*GOAL OF THE EXERCISE*
Omit every picture and return the rest of the data unaltered.

*COLLECTED MATERIAL*

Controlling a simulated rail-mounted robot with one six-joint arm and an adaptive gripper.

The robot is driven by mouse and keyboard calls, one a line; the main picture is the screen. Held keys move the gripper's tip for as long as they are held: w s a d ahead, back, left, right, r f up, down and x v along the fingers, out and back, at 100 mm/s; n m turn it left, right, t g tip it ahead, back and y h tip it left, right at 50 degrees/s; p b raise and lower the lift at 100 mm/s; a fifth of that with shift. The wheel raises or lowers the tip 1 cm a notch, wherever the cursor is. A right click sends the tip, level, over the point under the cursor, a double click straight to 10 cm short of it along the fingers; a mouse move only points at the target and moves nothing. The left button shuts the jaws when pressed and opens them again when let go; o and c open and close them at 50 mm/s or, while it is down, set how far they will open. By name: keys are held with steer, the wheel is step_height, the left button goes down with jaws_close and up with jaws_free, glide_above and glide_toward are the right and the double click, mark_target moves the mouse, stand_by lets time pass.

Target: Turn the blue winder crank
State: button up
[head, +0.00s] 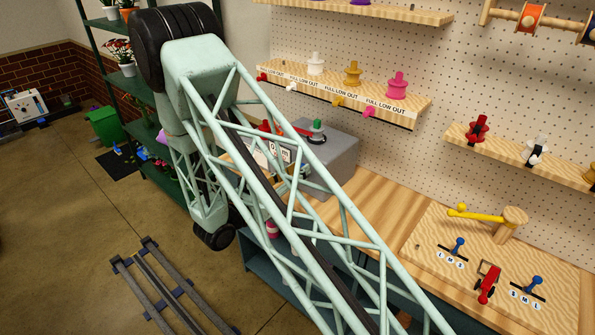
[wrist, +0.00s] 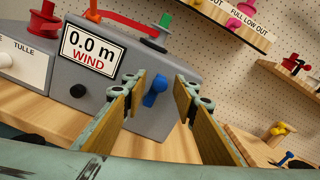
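The winder is a grey box (wrist: 190,70) on the wooden bench, with a display (wrist: 91,50) reading "0.0 m WIND". The blue crank (wrist: 155,88) sticks out from the front of the winder, right of the display. My gripper (wrist: 159,82) is open and empty. In the wrist view, its two wood-coloured fingers stand left and right of the crank with clear gaps; I cannot tell whether the tips reach its depth. In the head view, the grey winder (head: 338,165) shows behind my arm, which hides most of my gripper and the crank.
A red ribbon (wrist: 120,24) runs across the winder's top to a green-topped post (wrist: 160,30). A black knob (wrist: 77,90) sits below the display. A board with levers (head: 490,260) lies to the right.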

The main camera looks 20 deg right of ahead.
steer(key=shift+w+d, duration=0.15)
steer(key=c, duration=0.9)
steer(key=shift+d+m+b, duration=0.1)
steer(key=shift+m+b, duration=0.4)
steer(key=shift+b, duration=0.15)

*SOLUTION BELOW*
Controlling a simulated rail-mounted robot with one six-joint arm and an adaptive gripper.

The robot is driven by mouse and keyboard calls, one a line; the main picture is the screen. Held keys move the gripper's tip for as long as they are held: w s a d ahead, back, left, right, r f up, down and x v along the fingers, out and back, at 100 mm/s; n m turn it left, right, t g tip it ahead, back and y h tip it left, right at 50 degrees/s; p b raise and lower the lift at 100 mm/s; a fifth of that with shift. The wheel raises or lowers the tip 1 cm a notch, wherever the cursor is. A right click sends the tip, level, over the point under the cursor, a double click straight to 10 cm short of it along the fingers; a mouse move only points at the target and moves nothing. The left button shuts the jaws when pressed and opens them again when let go; o and c open and close them at 50 mm/s or, while it is down, set how far they will open. By name: keys are held with steer, the wheel is step_height, the left button goes down with jaws_close and up with jaws_free, glide_above and glide_toward are the right and the double click, mark_target moves the mouse, stand_by lets time pass.

Target: Turn the blue winder crank
State: button up
[head, +0.00s] 
[wrist, +0.00s] 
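The winder is a grey box (wrist: 190,70) on the wooden bench, with a display (wrist: 91,50) reading "0.0 m WIND". The blue crank (wrist: 155,88) sticks out from the front of the winder, right of the display. My gripper (wrist: 159,82) is open and empty. In the wrist view, its two wood-coloured fingers stand left and right of the crank with clear gaps; I cannot tell whether the tips reach its depth. In the head view, the grey winder (head: 338,165) shows behind my arm, which hides most of my gripper and the crank.
A red ribbon (wrist: 120,24) runs across the winder's top to a green-topped post (wrist: 160,30). A black knob (wrist: 77,90) sits below the display. A board with levers (head: 490,260) lies to the right.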

The main camera looks 20 deg right of ahead.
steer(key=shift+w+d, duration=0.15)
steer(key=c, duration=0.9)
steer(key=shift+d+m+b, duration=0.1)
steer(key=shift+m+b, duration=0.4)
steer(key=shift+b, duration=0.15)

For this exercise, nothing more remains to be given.